Work to be completed: Say only how many lines contain the word "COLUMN".
—————
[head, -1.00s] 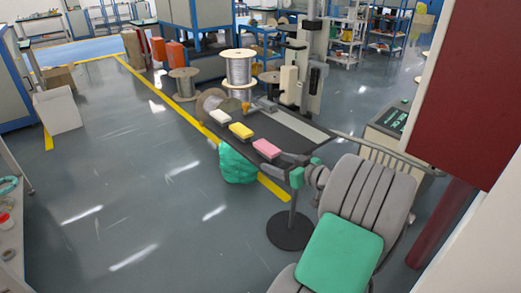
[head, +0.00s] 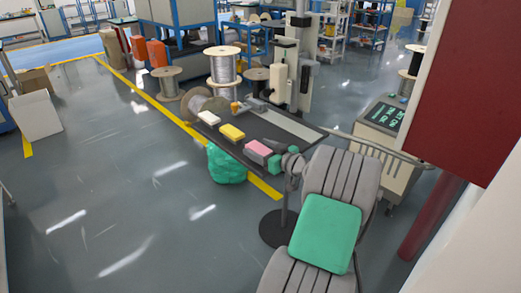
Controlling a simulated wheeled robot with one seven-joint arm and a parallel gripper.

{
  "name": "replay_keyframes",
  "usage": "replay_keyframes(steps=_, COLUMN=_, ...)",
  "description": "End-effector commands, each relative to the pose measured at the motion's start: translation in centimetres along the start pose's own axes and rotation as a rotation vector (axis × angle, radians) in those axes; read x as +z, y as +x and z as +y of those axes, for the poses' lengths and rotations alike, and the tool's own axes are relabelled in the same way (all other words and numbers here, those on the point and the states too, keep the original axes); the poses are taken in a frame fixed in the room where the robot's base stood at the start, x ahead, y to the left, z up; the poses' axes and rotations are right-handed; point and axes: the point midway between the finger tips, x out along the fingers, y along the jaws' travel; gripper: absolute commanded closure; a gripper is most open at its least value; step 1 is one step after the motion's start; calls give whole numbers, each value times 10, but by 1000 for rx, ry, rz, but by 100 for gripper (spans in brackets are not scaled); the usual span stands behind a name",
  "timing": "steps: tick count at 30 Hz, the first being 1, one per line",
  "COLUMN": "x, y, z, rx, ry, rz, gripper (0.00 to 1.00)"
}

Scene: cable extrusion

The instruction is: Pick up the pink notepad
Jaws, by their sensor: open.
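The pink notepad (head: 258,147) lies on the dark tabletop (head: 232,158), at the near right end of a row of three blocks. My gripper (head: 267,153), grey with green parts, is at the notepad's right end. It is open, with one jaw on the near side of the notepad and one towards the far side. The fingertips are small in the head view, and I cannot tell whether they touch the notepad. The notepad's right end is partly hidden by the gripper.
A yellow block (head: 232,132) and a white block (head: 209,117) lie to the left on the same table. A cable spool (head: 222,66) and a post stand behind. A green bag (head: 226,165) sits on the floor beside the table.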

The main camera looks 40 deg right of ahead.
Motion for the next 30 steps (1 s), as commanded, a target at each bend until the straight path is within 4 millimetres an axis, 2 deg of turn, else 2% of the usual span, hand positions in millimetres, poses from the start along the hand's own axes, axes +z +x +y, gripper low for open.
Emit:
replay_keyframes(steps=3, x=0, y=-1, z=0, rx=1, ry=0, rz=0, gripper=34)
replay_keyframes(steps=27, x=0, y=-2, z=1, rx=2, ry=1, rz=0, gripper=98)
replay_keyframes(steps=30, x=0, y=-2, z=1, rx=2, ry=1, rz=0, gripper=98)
—————
Answer to the exercise: 2